CTC Loss is used in sequence learning. The repo merges WarpCTC which is implmented and maintained by Baidu Research into Caffe.
There is a toy demo in examples/warpctc_captcha
, which can train a 2-layer lstm model to recongnize the captcha in an image. To run the demo, you should first generate the dataset for training and validating with the python scripts, then it is an ordinary tranning procedure using Caffe.
Here is also a similar repo implemented by PyTorch. See captcha-recognition for detail.
This repo is a personal project.
Please comment the following lines in Makefile.config
, otherwise it may cause gradient explosion when training because old CUDA runtime library doesn't support __shlf_down
used in Baidu's implementation. See issue 1 for detail(discussion in Chinese).
-gencode arch=compute_20,code=sm_20
-gencode arch=compute_20,code=sm_21
In this demo, captcha images can contain digit sequence with different length(more specifically, 1~5 digits). CTC loss is very suitable for this kind of variable length sequence learning. See the three images below for detail of the examples in the demo.
The original WarpCTC by Baidu Research supports multi-thread processing when using CPU. However it is not supported by this repo. So GPU is necessary for the following experiment, otherwise the running time will be unbearably long. Or you can reduce the dataset size to save time.
To run the demo, first, make sure you are in $CAFFE_ROOT
directory. Then, run the scripts to generate data using python captcha
library and hdf5 files for training and testing.
# generate data
python examples/warpctc_captcha/generate_captcha.py
# generate hdf5 files
python examples/warpctc_captcha/generate_dataset.py
Due to different hardware capabilities, this process may take a different time. Then you should find captcha images in directory $CAFFE_ROOT/data/captcha
. You can change the parameters in the above two scripts to get larger dataset and use more threads to accerate the process.

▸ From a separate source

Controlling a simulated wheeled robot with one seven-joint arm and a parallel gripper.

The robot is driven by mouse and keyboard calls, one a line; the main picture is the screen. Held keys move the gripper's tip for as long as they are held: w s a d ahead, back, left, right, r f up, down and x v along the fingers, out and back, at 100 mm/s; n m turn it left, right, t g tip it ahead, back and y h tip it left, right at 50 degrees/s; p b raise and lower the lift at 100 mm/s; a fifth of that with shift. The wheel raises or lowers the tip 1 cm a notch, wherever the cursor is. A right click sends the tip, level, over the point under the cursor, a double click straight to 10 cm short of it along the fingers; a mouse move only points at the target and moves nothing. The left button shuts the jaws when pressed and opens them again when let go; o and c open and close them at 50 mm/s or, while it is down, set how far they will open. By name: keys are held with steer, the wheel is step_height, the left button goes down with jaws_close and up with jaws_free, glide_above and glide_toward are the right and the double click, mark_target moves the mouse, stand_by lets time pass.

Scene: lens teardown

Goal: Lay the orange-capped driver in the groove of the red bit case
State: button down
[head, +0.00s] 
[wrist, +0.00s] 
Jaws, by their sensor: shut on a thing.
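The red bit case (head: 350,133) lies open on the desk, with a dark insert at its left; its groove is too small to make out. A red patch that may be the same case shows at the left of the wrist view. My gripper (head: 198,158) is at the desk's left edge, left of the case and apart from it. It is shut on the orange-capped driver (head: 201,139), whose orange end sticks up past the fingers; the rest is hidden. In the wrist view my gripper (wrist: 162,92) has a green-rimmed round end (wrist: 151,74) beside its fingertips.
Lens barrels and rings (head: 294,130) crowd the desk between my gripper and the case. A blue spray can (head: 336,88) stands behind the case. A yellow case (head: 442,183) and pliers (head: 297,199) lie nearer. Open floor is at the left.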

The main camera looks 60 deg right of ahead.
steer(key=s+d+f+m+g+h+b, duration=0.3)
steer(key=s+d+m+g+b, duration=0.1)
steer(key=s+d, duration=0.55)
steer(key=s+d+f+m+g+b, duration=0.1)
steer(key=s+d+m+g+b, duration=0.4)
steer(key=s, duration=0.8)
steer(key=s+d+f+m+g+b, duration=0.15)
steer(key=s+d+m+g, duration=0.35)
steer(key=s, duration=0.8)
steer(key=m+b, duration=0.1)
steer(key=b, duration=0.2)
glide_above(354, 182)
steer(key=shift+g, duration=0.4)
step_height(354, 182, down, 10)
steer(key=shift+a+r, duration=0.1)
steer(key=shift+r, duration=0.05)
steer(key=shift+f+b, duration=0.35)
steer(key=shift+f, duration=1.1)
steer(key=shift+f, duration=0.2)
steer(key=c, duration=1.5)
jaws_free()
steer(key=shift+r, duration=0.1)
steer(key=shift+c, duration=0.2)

Then, you can run the bash script to train the 2-layer lstm model using ctc loss.
./examples/warpctc_captcha/train.sh
Have a cup of coffee when training!
I ran the demo for several times and the model can converge finally. The accuracy of the model is not too high, but enough to prove the power of the naive 2-layer lstm network trained with CTC loss.
The model I trainned can be downloaded from Google Drive.
Check ./examples/warpctc_captcha/captcha_prediction.cpp
for deployment. It is modified based on examples/cpp_classification/classification.cpp
.